大卫·霍克尼巴黎路易威登基金会大型回顾展
何宇红
巴黎每年的艺术季以三月份的“绘本周”开启,三月底四月初的“艺术巴黎”推向高潮,四月底开始“复活节”假期两周稍息,五月六月各种展览和相关艺术活动持续,七月开始放假,直到九月初的整个夏天几近空城。由此看来,对于巴黎艺术圈来说,上半年的四月是无比重要的月份。
“Ipad绘画作品”:2020年3月27日(N*1)2020年创作
而对于巴黎四月的气候来说,往年基本上是在风雨交加中度过的,害得本人在二十年前狠狠地写下了一篇题为《巴黎没有春天》的文。当然,此处有注脚 – 并不只是为了骂巴黎的天气,还有一个原因是为了回应那个被各大品牌占据了的商业王国“巴黎春天”。面对各种刺激消费,贩卖所谓的文化符号,制造童话泡沫的商业化操作,本人一直持反感和批判的态度。
转眼间已到2025年。今年的这个巴黎四月,似乎有些不一般,天气持续走好,每天阳光明媚,偶尔有点刮风下雨的也就一天半天的,不像以前那么虐心。而更为巧合和极具喜感的,是一个叫做“记住,他们无法取消春天”的展览出现在这个难得风和日丽的巴黎四月天里。一切都变得美好了起来,一扫过往年份里来自世界的或个人的各种阴霾。
哦,大卫·霍克尼,这个很显然已经享誉世界的艺术家,必然也在汉语世界的艺术圈里“大名鼎鼎”了(记住,是必然哦!呵呵。)。他带来的“春天”也“必然”阳光普照,照到了所有有中文的地方 – 时尚的,网红的,设计的,奢侈品消费的,非艺术专业的或专业…的各种网站。得益于AI的出现,大家现在都无需亲临现场就能被此类著名的耀眼光芒所沐浴 – 并且信息准确,图像清晰。君可见,“打卡”作为一种时尚潮流已经瞬间过时,而“虚拟打卡”的时代已经扑面而来……

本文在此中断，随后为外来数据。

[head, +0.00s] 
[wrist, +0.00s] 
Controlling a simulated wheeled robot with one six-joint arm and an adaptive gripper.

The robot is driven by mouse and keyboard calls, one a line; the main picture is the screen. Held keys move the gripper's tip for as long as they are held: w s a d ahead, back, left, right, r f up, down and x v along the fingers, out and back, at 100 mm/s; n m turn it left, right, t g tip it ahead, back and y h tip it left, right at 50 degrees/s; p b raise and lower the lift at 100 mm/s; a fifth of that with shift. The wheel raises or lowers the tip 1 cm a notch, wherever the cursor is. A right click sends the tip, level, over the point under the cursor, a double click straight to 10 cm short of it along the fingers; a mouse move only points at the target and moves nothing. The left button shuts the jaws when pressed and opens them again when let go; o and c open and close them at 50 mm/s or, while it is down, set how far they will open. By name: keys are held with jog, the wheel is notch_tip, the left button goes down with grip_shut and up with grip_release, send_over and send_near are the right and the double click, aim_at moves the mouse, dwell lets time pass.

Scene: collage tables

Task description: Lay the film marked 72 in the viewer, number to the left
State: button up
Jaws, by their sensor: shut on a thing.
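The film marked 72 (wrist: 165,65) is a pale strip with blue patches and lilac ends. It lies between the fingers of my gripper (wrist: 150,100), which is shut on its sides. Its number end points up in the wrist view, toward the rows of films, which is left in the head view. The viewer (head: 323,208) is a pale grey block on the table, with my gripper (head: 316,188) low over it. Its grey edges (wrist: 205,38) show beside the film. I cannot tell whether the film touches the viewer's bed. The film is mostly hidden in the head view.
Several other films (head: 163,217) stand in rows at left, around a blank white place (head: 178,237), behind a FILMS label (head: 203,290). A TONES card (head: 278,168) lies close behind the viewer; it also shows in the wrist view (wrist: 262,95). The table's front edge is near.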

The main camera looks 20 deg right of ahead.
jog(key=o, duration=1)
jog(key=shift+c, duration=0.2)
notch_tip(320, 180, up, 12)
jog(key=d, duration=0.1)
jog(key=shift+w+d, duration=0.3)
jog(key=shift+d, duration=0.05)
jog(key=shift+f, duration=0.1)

我是否可以将这种虚拟世界的“一拥而上”称之为“狂风暴雨”?一如霍克尼一直在努力告诫人们的,其实不是“记住,他们无法取消春天“,而恰恰是因为”他们一直在试图取消春天,所以我们要尽一切努力来阻止他们的行为!”那么,可能有人会反问,甚至质疑我:“打卡或虚拟打卡”,跟“阻止春天”有什么必然的联系吗?有,当然有!同样的,我仍愿假借霍克尼展览的名字来回答这个问题:霍克尼所说的“他们无法阻止春天”,说的其实是“他们无法阻止万物的生长规律,人类对美好事物的追求,人的创造力,和人类对抗死亡的欲望和能力!” 而这里的“他们”是谁?“他们”确实是一个无比庞大的概念。有时候,我们如果实在无法去定义某个东西,我们也可以用排除法来说明它。霍克尼的这场关于“春天”的展览,在我看来正是他一生都在做这种排除法的最好佐证。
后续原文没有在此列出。